M. [W] soutient l'irrecevabilité de la fin de non-recevoir soutenue par Mme [K] portant sur le fait que celui-ci aurait acquiescé à l'abandon du bien en pleine propriété au titre de prestation compensatoire à son profit durant l'instance en divorce. Il soutient qu'une telle fin de non-recevoir ressort de la compétence du conseiller de la mise en état, et par ailleurs, constitue une demande nouvelle.

Mme [K] n'y rétorque rien.

Aux termes de l'article 907 du code de procédure civile, à moins qu'il ne soit fait application de l'article 905, l'affaire est instruite sous le contrôle d'un magistrat de la chambre à laquelle elle est distribuée, dans les conditions prévues par les articles 780 à 807 et sous réserve des dispositions qui suivent.

L'article 789, alinéa 6 du code de procédure civile énonce lorsque la demande est présentée postérieurement à sa désignation, le juge de la mise en état est, jusqu'à son dessaisissement, seul compétent, à l'exclusion de toute autre formation du tribunal, pour statuer sur les fins de non-recevoir.

Si, aux termes des dispositions précitées, le conseiller de la mise en état emprunte les pouvoirs conférés au juge de la mise en état lors de la première instance, il est néanmoins constant que sa compétence de principe reste exclusive de sa connaissance des fins de non-recevoir tranchées par le juge de la mise en état ou par le tribunal mais encore de celles qui, bien que n'ayant pas été tranchées en première instance, auraient pour conséquence, si elles étaient accueillies, de remettre en cause ce qui a été jugé au fond par le premier juge dès lors qu'une telle compétence empiéterait sur le périmètre de compétence de la cour.

Tel est le cas de la fin de non-recevoir tirée du défaut de qualité à agir soutenue par l'appelante à raison de l'acquiescement de l'intimé, précision faite que l'article 123 du code de procédure civile édicte que ladite fin de non-recevoir est recevable en tout état de cause, c'est à dire y compris si celle-ci est soumise pour la première fois en cause d'appel.

Dans ces conditions, cette demande d'irrecevabilité sera rejetée.

Sur l'irrecevabilité des demandes présentées par M. [W] :

Mme [K] fait valoir que M. [W] ayant accepté devant le juge du divorce l'abandon du bien commun en pleine propriété comme modalité de règlement de la prestation compensatoire, il a acquiescé à sa demande, partant reconnu son bien-fondé et par voie de conséquence renoncé à toute action en application de l'article 408 du code de procédure civile.

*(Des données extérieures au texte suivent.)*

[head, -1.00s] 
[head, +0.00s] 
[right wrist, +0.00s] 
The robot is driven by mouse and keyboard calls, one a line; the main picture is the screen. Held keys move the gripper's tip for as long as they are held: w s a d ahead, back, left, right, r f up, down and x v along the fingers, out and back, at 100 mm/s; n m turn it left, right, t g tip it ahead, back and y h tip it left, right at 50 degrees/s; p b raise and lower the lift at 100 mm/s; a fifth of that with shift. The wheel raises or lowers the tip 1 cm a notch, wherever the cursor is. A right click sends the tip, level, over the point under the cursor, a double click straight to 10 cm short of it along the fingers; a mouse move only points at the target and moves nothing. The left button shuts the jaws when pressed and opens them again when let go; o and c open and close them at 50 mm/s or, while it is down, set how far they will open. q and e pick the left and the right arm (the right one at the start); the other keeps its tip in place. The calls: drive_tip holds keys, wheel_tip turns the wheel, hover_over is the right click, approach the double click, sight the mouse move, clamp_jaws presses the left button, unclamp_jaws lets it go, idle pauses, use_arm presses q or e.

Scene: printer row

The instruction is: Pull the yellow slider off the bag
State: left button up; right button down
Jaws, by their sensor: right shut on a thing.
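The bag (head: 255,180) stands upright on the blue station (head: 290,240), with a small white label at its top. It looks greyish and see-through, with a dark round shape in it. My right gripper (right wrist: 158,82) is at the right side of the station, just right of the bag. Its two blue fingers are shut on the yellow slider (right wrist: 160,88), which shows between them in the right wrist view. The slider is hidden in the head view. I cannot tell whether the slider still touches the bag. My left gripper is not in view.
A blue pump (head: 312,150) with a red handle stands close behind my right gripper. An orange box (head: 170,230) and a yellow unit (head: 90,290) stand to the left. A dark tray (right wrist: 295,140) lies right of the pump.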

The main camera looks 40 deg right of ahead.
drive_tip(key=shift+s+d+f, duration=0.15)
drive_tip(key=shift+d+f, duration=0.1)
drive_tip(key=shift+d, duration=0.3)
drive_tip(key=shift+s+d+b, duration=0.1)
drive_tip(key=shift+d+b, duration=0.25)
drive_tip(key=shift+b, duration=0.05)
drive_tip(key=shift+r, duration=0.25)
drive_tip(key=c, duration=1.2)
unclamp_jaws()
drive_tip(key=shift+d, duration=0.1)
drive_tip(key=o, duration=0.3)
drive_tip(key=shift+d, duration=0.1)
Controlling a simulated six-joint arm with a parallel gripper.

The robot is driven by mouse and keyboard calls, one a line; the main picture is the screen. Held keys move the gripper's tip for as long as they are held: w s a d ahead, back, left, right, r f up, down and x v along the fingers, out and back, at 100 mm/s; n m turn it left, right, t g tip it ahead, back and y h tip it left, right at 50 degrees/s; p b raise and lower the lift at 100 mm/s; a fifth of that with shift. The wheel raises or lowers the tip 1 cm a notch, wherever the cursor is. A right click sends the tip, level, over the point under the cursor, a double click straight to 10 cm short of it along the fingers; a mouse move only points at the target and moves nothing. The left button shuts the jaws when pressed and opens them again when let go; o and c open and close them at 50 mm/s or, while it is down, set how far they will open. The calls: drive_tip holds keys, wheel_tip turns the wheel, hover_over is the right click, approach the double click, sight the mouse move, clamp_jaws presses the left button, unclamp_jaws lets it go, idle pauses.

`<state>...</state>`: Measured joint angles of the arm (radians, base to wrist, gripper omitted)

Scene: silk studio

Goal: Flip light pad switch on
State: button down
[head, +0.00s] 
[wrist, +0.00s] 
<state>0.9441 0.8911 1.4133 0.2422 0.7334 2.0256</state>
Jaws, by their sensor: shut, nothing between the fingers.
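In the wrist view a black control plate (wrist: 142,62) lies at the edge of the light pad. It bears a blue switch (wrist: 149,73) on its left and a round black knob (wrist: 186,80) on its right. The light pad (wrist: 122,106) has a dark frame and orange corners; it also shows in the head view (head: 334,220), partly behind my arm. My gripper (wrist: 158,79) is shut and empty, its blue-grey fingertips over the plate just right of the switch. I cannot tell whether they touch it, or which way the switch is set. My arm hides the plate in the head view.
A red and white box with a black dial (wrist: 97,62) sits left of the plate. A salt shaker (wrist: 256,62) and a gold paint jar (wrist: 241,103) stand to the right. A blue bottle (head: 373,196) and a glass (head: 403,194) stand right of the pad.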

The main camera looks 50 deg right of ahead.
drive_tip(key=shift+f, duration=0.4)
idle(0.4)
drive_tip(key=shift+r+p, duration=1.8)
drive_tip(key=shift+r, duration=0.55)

Elle en déduit l'irrecevabilité de 'ses demandes', c'est-à-dire l'intégralité de ses demandes, au dispositif de ses conclusions.

M. [W] y rétorque que le jugement en question étant prescrit, la position qu'il avait pu développer à propos des modalités de règlement de la prestation compensatoire querellée est éteinte quand bien même il aurait formulé son accord quant à cette modalité lors de l'instance de divorce. Il affirme que Mme [K] a ainsi renoncé à sortir de l'indivision de sorte qu'il ne saurait être privé de son côté du droit à en sortir.

En soulevant la prescription du titre exécutoire de Mme [K], M. [W] ne remet pas en cause au fond le principe du règlement de la prestation compensatoire qui a été mise à sa charge sous la forme d'un abandon du bien commun en pleine propriété, auquel il avait effectivement pleinement consenti pour le proposer lui-même. Il s'attaque au délai d'exécution du jugement ayant consacré cette modalité, ce qui est tout à fait distinct, de sorte que le moyen développé par Mme [K] manque en droit.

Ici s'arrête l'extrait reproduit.